## PROBLEM DETAILS:
Your task is to copy the listing exactly. Drop any pictures from the copy.

## GIVEN DATA:
**********

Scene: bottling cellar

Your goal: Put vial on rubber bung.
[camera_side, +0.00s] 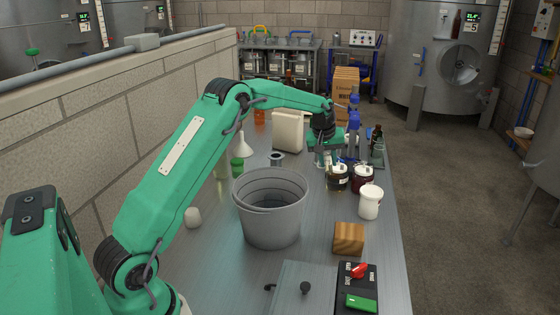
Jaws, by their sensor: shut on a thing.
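My gripper (325,158) is at the far part of the bench, pointing down beside the dark jars. It is shut on something small and pale, probably the vial, which its fingers mostly hide. I cannot make out the vial's shape, or whether it touches anything below. I cannot pick out the rubber bung with certainty. A small off-white rounded piece (192,217) stands alone at the left of the bench, far from my gripper.
A large grey bucket (270,228) stands mid-bench. Dark jars (338,182), a white tub (370,205) and a wooden block (349,239) stand to its right. A cream canister (288,132) and a funnel (243,145) stand behind. Bare bench (215,260) lies front left.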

**********

## ANSWER FOR THIS EXERCISE:
Scene: bottling cellar

Your goal: Put vial on rubber bung.
[camera_side, +0.00s] 
Jaws, by their sensor: shut on a thing.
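My gripper (325,158) is at the far part of the bench, pointing down beside the dark jars. It is shut on something small and pale, probably the vial, which its fingers mostly hide. I cannot make out the vial's shape, or whether it touches anything below. I cannot pick out the rubber bung with certainty. A small off-white rounded piece (192,217) stands alone at the left of the bench, far from my gripper.
A large grey bucket (270,228) stands mid-bench. Dark jars (338,182), a white tub (370,205) and a wooden block (349,239) stand to its right. A cream canister (288,132) and a funnel (243,145) stand behind. Bare bench (215,260) lies front left.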

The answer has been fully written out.